**GOAL:**
Restate word for word the lines of the data below, from the first through the one that has "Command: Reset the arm".

**ENTRIES PROVIDED:**
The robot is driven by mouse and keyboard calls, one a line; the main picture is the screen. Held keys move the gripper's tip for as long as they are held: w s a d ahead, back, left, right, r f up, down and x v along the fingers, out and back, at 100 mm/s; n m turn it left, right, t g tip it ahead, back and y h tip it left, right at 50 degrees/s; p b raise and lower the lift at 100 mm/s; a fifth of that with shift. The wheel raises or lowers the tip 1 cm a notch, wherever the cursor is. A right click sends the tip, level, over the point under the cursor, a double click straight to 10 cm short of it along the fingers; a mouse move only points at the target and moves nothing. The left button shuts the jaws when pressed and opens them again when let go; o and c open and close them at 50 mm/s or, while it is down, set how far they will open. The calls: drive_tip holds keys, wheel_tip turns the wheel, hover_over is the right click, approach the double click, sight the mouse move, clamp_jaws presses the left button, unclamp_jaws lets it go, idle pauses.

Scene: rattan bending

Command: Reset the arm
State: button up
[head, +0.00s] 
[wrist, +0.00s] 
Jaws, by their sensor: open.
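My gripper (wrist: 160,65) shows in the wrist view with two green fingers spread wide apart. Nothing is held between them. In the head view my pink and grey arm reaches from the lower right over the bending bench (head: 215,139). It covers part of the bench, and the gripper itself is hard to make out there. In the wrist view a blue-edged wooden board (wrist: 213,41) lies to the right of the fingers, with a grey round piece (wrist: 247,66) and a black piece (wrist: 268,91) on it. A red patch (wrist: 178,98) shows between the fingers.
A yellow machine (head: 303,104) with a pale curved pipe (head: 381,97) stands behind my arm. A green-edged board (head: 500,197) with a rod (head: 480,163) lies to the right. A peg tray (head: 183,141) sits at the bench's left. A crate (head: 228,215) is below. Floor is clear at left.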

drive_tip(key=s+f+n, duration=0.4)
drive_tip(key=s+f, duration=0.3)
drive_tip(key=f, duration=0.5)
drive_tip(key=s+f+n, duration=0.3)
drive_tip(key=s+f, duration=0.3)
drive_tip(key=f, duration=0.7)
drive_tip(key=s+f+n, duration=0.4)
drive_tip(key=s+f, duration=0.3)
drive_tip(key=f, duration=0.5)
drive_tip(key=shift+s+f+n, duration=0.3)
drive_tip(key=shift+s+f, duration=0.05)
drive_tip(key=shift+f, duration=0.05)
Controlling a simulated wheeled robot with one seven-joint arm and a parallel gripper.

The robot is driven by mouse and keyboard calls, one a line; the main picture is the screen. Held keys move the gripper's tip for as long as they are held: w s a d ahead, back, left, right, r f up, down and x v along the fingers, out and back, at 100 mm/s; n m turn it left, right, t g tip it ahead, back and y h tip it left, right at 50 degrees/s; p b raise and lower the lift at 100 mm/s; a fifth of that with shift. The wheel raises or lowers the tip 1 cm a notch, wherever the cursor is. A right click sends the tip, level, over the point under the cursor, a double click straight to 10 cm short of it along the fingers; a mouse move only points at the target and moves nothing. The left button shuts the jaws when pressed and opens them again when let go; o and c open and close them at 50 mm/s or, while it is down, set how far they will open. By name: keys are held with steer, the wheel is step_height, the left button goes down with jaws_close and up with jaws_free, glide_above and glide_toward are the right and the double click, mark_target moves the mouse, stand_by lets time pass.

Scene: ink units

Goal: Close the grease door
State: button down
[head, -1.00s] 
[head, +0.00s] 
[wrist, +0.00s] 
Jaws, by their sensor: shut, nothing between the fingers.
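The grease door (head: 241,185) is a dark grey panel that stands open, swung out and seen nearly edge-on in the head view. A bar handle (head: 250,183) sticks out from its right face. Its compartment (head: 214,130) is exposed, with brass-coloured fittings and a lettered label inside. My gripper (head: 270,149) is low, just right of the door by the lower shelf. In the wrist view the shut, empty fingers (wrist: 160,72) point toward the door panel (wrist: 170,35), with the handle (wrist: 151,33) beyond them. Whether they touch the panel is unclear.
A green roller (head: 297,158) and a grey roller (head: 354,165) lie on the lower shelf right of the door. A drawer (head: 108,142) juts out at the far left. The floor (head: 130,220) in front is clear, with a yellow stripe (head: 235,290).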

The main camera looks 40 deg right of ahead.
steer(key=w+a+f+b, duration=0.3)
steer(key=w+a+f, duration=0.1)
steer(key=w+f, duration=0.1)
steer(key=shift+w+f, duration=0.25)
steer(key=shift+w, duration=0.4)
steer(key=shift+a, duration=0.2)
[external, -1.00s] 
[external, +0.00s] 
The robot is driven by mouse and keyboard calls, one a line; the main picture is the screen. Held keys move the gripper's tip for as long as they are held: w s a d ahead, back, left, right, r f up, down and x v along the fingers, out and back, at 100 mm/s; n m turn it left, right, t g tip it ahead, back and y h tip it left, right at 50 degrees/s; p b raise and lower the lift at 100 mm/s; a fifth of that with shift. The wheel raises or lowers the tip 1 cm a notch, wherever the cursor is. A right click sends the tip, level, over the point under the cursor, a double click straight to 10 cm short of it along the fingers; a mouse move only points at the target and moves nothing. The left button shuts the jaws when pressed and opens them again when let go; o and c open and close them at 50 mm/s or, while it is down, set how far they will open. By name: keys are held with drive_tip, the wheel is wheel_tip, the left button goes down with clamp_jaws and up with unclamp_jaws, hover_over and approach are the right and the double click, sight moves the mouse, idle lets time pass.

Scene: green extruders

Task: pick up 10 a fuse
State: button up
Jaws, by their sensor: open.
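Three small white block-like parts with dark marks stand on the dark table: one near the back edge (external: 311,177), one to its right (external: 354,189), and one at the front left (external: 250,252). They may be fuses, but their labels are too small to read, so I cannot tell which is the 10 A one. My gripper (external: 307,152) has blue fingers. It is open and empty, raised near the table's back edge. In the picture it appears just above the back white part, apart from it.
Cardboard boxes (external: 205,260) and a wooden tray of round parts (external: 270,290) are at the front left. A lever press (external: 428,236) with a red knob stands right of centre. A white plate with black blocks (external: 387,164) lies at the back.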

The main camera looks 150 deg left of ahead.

**THE COMPLETED TASK:**
The robot is driven by mouse and keyboard calls, one a line; the main picture is the screen. Held keys move the gripper's tip for as long as they are held: w s a d ahead, back, left, right, r f up, down and x v along the fingers, out and back, at 100 mm/s; n m turn it left, right, t g tip it ahead, back and y h tip it left, right at 50 degrees/s; p b raise and lower the lift at 100 mm/s; a fifth of that with shift. The wheel raises or lowers the tip 1 cm a notch, wherever the cursor is. A right click sends the tip, level, over the point under the cursor, a double click straight to 10 cm short of it along the fingers; a mouse move only points at the target and moves nothing. The left button shuts the jaws when pressed and opens them again when let go; o and c open and close them at 50 mm/s or, while it is down, set how far they will open. The calls: drive_tip holds keys, wheel_tip turns the wheel, hover_over is the right click, approach the double click, sight the mouse move, clamp_jaws presses the left button, unclamp_jaws lets it go, idle pauses.

Scene: rattan bending

Command: Reset the arm

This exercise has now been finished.